A note on install bases

On average, mobile phones are replaced every 24 months. So trailing 24m sales are a pretty good proxy for the install base. ​On that basis, at the end of 2012 the Android install base was about 675m, and the iPhone base was about 230m. (Apple discloses these numbers so you can just work them out: Google gives Android activations numbers with sufficient frequency to work out a run rate, to which you have to add an estimate of Chinese sales, since they're not included in the activation numbers.)

The interesting thing is to think abut how those bases have grown. ​At the end of 2010 (24 months earlier), Android had sold 55-60m units since launch about a year earlier, and the iPhone had sold 72.7m units in the previous 24 months.

Applying a little arithmetic, we see that a little over 90% of the current Android base got its first Android in the last 2 years, and 68% of the iPhone base its first iPhone.

​Of course, this ignores switching between the platforms, for which there is no good data, but a lot of it will net out.

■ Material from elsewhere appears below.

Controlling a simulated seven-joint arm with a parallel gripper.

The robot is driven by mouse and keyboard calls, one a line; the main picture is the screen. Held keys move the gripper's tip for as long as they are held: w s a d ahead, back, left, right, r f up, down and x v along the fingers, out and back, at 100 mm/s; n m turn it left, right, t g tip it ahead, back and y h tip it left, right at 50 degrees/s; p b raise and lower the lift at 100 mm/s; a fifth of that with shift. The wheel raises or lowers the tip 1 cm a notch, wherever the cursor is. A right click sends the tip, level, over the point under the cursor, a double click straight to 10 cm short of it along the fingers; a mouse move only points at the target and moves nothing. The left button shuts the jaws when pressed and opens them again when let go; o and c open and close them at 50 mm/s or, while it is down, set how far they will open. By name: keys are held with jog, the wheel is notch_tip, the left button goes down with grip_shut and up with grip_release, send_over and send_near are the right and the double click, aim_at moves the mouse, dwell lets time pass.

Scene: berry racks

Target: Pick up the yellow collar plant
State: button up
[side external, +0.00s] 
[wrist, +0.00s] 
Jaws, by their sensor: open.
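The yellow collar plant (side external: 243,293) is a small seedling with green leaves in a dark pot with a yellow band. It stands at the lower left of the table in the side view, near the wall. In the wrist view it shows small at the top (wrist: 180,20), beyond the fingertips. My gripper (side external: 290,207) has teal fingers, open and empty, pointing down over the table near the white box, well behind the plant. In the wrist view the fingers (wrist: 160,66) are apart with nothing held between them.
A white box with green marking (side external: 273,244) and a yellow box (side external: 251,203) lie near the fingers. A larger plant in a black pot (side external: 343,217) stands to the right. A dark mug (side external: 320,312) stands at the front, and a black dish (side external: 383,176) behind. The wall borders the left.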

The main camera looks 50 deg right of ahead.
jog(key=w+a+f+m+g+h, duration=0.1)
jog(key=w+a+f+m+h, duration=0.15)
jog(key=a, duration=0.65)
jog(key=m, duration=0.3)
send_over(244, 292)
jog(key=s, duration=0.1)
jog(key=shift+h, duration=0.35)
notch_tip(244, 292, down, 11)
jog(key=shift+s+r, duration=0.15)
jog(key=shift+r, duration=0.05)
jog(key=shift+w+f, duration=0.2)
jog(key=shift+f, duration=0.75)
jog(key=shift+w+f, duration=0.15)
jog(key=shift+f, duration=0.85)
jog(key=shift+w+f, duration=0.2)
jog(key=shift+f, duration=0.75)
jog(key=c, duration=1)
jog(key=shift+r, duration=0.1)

It also ignores people buying a new phone every year - but also people who are still on 3 or 4 year old phones - but these are buried in the average. The number of people selling their iPhone to buy a new one every year is the big variable here. 

To put that another way, about 90% of current Android users are on their first Android, as are 70% of iPhone users. It'll be interesting to see what their second purchase is.